While the court provided plaintiffs with the opportunity to rebut the adverse inference, wouldn’t a better approach allow the plaintiffs this opportunity at a pretrial hearing rather than at trial? Generally, evidence must be relevant to be admissible. Even relevant evidence may be excluded when the danger or prejudice or confusion outweighs its probative value. Typically, a judge makes these rulings, but that all changes with this instruction. The role of the judge is taken over by the jury which must determine whether the missing evidence is relevant. If evidence is not relevant, it should not be presented to the jury, missing or not. And, the test for relevancy in this context “means something more than sufficiently probative to satisfy Rule 401 of the Federal Rules of Evidence. Residential Funding Corp. v. De-George Fin. Corp., 306 F.3d 99, 108-09 (2d Cir. 2002). How is a jury supposed to make that determination? The proposed instruction provides no guidance. A mini-trial about the missing evidence and the parties attempts to preserve it will ensue, making a difficult case even more problematic to try.
In Pension Committee, the defendants were permitted to take discovery about the missing discovery and with the proposed instruction, now a trial about that missing discovery. How is that approach consistent with Rule 1 of the Federal Rules of Civil Procedure, which requires they be “construed and administered to secure the just, speedy and inexpensive determination of every civil action and proceeding”?

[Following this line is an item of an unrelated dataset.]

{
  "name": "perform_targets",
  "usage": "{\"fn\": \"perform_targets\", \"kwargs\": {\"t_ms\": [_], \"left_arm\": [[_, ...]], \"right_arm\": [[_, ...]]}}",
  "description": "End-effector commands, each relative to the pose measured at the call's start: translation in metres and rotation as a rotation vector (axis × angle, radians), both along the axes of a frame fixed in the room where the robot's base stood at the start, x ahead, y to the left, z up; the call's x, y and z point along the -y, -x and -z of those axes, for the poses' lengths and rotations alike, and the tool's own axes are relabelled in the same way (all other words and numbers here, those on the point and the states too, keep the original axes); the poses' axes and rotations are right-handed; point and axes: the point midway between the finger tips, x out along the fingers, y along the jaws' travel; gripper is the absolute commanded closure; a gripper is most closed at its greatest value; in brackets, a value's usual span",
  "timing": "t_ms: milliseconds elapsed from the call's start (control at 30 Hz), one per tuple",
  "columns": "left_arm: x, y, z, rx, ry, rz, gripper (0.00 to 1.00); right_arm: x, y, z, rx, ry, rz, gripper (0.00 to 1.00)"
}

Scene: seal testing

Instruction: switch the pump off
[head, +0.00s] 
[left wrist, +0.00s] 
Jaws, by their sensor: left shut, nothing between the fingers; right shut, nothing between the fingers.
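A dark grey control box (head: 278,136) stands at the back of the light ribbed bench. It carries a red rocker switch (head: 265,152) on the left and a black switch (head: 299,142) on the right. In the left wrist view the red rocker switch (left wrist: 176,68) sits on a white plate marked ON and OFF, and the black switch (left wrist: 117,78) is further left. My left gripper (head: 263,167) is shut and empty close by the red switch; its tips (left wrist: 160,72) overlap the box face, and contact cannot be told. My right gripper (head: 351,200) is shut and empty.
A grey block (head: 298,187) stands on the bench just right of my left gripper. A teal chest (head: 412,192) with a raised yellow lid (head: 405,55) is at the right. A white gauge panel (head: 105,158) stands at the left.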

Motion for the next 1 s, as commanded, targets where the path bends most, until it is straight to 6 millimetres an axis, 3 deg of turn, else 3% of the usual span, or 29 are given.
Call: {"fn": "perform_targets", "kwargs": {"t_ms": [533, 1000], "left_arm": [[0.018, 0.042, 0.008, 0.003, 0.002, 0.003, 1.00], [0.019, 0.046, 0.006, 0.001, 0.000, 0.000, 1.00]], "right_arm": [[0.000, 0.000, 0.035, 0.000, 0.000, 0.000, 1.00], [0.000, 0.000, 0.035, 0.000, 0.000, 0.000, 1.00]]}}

Practical ediscovery tip: In light of Judge Scheindlin’s view that the failure to identify key players and preserve their information constitutes “gross negligence,” be sure to cover this issue with opposing counsel at your initial Rule 26 conference. If opposing counsel agrees on those data custodians or key persons whose information should be preserved and produced, counsel will be hard pressed to later claim that additional persons should have been included.